Exercise details: Write the material out again in full, exactly.

Information supplied:
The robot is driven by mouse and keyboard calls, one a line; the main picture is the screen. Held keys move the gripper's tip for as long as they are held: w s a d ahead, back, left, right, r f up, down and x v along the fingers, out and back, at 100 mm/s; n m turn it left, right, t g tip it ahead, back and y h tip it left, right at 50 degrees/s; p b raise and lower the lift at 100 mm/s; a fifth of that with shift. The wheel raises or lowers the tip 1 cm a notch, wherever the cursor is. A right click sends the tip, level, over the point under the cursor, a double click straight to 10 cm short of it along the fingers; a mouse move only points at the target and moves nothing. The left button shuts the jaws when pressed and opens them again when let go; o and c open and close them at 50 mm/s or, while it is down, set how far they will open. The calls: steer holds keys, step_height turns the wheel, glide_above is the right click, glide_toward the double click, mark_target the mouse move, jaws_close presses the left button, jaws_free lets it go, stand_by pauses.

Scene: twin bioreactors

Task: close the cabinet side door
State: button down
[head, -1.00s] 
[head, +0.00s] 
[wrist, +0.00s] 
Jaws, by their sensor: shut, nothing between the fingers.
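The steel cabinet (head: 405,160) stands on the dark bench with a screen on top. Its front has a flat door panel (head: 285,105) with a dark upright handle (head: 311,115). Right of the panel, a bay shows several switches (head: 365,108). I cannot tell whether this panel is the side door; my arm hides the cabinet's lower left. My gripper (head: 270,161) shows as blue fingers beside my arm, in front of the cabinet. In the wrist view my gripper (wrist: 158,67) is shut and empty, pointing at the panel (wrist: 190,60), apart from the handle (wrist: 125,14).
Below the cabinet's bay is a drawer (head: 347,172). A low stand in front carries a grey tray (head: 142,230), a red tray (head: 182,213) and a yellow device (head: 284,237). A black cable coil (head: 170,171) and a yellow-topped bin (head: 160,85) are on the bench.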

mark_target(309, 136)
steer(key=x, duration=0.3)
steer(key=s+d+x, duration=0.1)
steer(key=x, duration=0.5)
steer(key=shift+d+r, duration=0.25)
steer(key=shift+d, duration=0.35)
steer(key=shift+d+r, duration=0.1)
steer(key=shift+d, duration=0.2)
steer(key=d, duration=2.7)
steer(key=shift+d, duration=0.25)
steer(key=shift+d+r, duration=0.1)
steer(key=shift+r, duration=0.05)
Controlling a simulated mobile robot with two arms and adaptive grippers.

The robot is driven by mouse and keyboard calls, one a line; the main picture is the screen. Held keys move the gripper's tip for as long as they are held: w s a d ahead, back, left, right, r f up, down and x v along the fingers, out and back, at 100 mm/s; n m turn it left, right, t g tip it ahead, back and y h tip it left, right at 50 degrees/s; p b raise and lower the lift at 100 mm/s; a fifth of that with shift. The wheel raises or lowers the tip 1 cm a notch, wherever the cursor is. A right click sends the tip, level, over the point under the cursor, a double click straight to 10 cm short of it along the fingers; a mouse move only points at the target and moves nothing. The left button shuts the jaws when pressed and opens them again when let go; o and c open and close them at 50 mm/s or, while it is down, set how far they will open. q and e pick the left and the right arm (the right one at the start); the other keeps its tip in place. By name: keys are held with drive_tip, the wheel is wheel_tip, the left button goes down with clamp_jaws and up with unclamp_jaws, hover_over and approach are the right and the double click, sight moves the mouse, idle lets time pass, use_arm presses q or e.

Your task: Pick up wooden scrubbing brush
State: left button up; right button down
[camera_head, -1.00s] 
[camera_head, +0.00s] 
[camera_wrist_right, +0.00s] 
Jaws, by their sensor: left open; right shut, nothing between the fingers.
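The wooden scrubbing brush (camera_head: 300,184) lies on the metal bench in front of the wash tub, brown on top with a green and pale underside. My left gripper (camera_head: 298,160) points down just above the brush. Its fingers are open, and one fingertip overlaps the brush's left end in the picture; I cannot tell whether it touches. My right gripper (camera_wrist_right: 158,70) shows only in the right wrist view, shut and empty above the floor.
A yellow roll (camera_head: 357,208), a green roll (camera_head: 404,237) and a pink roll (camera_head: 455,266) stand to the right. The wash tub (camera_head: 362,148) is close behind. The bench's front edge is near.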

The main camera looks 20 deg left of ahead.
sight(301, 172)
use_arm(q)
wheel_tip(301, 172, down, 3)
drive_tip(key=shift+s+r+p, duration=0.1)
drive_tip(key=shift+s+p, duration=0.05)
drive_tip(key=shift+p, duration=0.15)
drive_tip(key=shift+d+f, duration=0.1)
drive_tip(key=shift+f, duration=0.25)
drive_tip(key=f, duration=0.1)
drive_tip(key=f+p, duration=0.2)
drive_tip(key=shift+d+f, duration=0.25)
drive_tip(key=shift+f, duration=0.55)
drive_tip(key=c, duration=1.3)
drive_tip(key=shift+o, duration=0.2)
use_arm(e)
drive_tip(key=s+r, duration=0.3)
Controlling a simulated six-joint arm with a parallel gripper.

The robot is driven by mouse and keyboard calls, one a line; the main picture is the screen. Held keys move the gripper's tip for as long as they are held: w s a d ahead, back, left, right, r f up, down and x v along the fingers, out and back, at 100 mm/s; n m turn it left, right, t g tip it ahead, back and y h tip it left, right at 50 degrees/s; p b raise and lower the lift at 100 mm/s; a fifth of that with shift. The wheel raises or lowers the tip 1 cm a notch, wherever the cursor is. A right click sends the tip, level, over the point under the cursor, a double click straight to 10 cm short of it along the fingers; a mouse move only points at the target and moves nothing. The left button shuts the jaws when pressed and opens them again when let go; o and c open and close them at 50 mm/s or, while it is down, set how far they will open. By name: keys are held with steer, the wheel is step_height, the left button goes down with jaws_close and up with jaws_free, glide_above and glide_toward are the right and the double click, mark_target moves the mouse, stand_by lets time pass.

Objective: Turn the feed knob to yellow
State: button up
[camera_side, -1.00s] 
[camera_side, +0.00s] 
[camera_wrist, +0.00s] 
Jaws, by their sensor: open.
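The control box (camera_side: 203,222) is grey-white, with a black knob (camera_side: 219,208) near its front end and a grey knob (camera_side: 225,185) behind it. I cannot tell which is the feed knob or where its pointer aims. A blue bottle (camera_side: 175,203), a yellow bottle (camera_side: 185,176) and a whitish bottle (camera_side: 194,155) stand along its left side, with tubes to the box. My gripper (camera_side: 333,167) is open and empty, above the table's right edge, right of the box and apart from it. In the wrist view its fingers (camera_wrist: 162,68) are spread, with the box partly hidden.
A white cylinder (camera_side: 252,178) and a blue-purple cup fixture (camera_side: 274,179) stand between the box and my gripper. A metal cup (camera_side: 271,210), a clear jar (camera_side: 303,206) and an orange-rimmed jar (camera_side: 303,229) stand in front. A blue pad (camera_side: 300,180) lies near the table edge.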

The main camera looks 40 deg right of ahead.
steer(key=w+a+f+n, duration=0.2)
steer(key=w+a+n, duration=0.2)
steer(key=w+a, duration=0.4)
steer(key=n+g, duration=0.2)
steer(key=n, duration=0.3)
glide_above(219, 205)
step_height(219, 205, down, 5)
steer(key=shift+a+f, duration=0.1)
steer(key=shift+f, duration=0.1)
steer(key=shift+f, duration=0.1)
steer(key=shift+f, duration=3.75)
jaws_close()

Solved problem:
The robot is driven by mouse and keyboard calls, one a line; the main picture is the screen. Held keys move the gripper's tip for as long as they are held: w s a d ahead, back, left, right, r f up, down and x v along the fingers, out and back, at 100 mm/s; n m turn it left, right, t g tip it ahead, back and y h tip it left, right at 50 degrees/s; p b raise and lower the lift at 100 mm/s; a fifth of that with shift. The wheel raises or lowers the tip 1 cm a notch, wherever the cursor is. A right click sends the tip, level, over the point under the cursor, a double click straight to 10 cm short of it along the fingers; a mouse move only points at the target and moves nothing. The left button shuts the jaws when pressed and opens them again when let go; o and c open and close them at 50 mm/s or, while it is down, set how far they will open. The calls: steer holds keys, step_height turns the wheel, glide_above is the right click, glide_toward the double click, mark_target the mouse move, jaws_close presses the left button, jaws_free lets it go, stand_by pauses.

Scene: twin bioreactors

Task: close the cabinet side door
State: button down
[head, -1.00s] 
[head, +0.00s] 
[wrist, +0.00s] 
Jaws, by their sensor: shut, nothing between the fingers.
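The steel cabinet (head: 405,160) stands on the dark bench with a screen on top. Its front has a flat door panel (head: 285,105) with a dark upright handle (head: 311,115). Right of the panel, a bay shows several switches (head: 365,108). I cannot tell whether this panel is the side door; my arm hides the cabinet's lower left. My gripper (head: 270,161) shows as blue fingers beside my arm, in front of the cabinet. In the wrist view my gripper (wrist: 158,67) is shut and empty, pointing at the panel (wrist: 190,60), apart from the handle (wrist: 125,14).
Below the cabinet's bay is a drawer (head: 347,172). A low stand in front carries a grey tray (head: 142,230), a red tray (head: 182,213) and a yellow device (head: 284,237). A black cable coil (head: 170,171) and a yellow-topped bin (head: 160,85) are on the bench.

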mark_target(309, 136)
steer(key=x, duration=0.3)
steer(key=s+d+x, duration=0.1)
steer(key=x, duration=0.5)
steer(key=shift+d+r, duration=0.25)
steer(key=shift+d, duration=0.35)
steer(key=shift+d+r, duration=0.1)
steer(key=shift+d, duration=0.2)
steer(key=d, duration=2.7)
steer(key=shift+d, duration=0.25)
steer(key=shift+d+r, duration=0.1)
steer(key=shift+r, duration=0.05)
Controlling a simulated mobile robot with two arms and adaptive grippers.

The robot is driven by mouse and keyboard calls, one a line; the main picture is the screen. Held keys move the gripper's tip for as long as they are held: w s a d ahead, back, left, right, r f up, down and x v along the fingers, out and back, at 100 mm/s; n m turn it left, right, t g tip it ahead, back and y h tip it left, right at 50 degrees/s; p b raise and lower the lift at 100 mm/s; a fifth of that with shift. The wheel raises or lowers the tip 1 cm a notch, wherever the cursor is. A right click sends the tip, level, over the point under the cursor, a double click straight to 10 cm short of it along the fingers; a mouse move only points at the target and moves nothing. The left button shuts the jaws when pressed and opens them again when let go; o and c open and close them at 50 mm/s or, while it is down, set how far they will open. q and e pick the left and the right arm (the right one at the start); the other keeps its tip in place. By name: keys are held with drive_tip, the wheel is wheel_tip, the left button goes down with clamp_jaws and up with unclamp_jaws, hover_over and approach are the right and the double click, sight moves the mouse, idle lets time pass, use_arm presses q or e.

Your task: Pick up wooden scrubbing brush
State: left button up; right button down
[camera_head, -1.00s] 
[camera_head, +0.00s] 
[camera_wrist_right, +0.00s] 
Jaws, by their sensor: left open; right shut, nothing between the fingers.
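The wooden scrubbing brush (camera_head: 300,184) lies on the metal bench in front of the wash tub, brown on top with a green and pale underside. My left gripper (camera_head: 298,160) points down just above the brush. Its fingers are open, and one fingertip overlaps the brush's left end in the picture; I cannot tell whether it touches. My right gripper (camera_wrist_right: 158,70) shows only in the right wrist view, shut and empty above the floor.
A yellow roll (camera_head: 357,208), a green roll (camera_head: 404,237) and a pink roll (camera_head: 455,266) stand to the right. The wash tub (camera_head: 362,148) is close behind. The bench's front edge is near.

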The main camera looks 20 deg left of ahead.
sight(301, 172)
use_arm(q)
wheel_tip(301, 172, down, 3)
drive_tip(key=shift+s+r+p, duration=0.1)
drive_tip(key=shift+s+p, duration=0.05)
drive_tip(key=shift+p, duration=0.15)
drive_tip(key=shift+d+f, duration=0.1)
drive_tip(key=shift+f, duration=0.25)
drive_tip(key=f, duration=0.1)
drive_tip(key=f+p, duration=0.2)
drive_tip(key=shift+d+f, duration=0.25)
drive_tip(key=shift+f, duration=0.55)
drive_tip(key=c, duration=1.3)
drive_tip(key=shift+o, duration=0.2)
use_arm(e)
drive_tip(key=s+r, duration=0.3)
Controlling a simulated six-joint arm with a parallel gripper.

The robot is driven by mouse and keyboard calls, one a line; the main picture is the screen. Held keys move the gripper's tip for as long as they are held: w s a d ahead, back, left, right, r f up, down and x v along the fingers, out and back, at 100 mm/s; n m turn it left, right, t g tip it ahead, back and y h tip it left, right at 50 degrees/s; p b raise and lower the lift at 100 mm/s; a fifth of that with shift. The wheel raises or lowers the tip 1 cm a notch, wherever the cursor is. A right click sends the tip, level, over the point under the cursor, a double click straight to 10 cm short of it along the fingers; a mouse move only points at the target and moves nothing. The left button shuts the jaws when pressed and opens them again when let go; o and c open and close them at 50 mm/s or, while it is down, set how far they will open. By name: keys are held with steer, the wheel is step_height, the left button goes down with jaws_close and up with jaws_free, glide_above and glide_toward are the right and the double click, mark_target moves the mouse, stand_by lets time pass.

Objective: Turn the feed knob to yellow
State: button up
[camera_side, -1.00s] 
[camera_side, +0.00s] 
[camera_wrist, +0.00s] 
Jaws, by their sensor: open.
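The control box (camera_side: 203,222) is grey-white, with a black knob (camera_side: 219,208) near its front end and a grey knob (camera_side: 225,185) behind it. I cannot tell which is the feed knob or where its pointer aims. A blue bottle (camera_side: 175,203), a yellow bottle (camera_side: 185,176) and a whitish bottle (camera_side: 194,155) stand along its left side, with tubes to the box. My gripper (camera_side: 333,167) is open and empty, above the table's right edge, right of the box and apart from it. In the wrist view its fingers (camera_wrist: 162,68) are spread, with the box partly hidden.
A white cylinder (camera_side: 252,178) and a blue-purple cup fixture (camera_side: 274,179) stand between the box and my gripper. A metal cup (camera_side: 271,210), a clear jar (camera_side: 303,206) and an orange-rimmed jar (camera_side: 303,229) stand in front. A blue pad (camera_side: 300,180) lies near the table edge.

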The main camera looks 40 deg right of ahead.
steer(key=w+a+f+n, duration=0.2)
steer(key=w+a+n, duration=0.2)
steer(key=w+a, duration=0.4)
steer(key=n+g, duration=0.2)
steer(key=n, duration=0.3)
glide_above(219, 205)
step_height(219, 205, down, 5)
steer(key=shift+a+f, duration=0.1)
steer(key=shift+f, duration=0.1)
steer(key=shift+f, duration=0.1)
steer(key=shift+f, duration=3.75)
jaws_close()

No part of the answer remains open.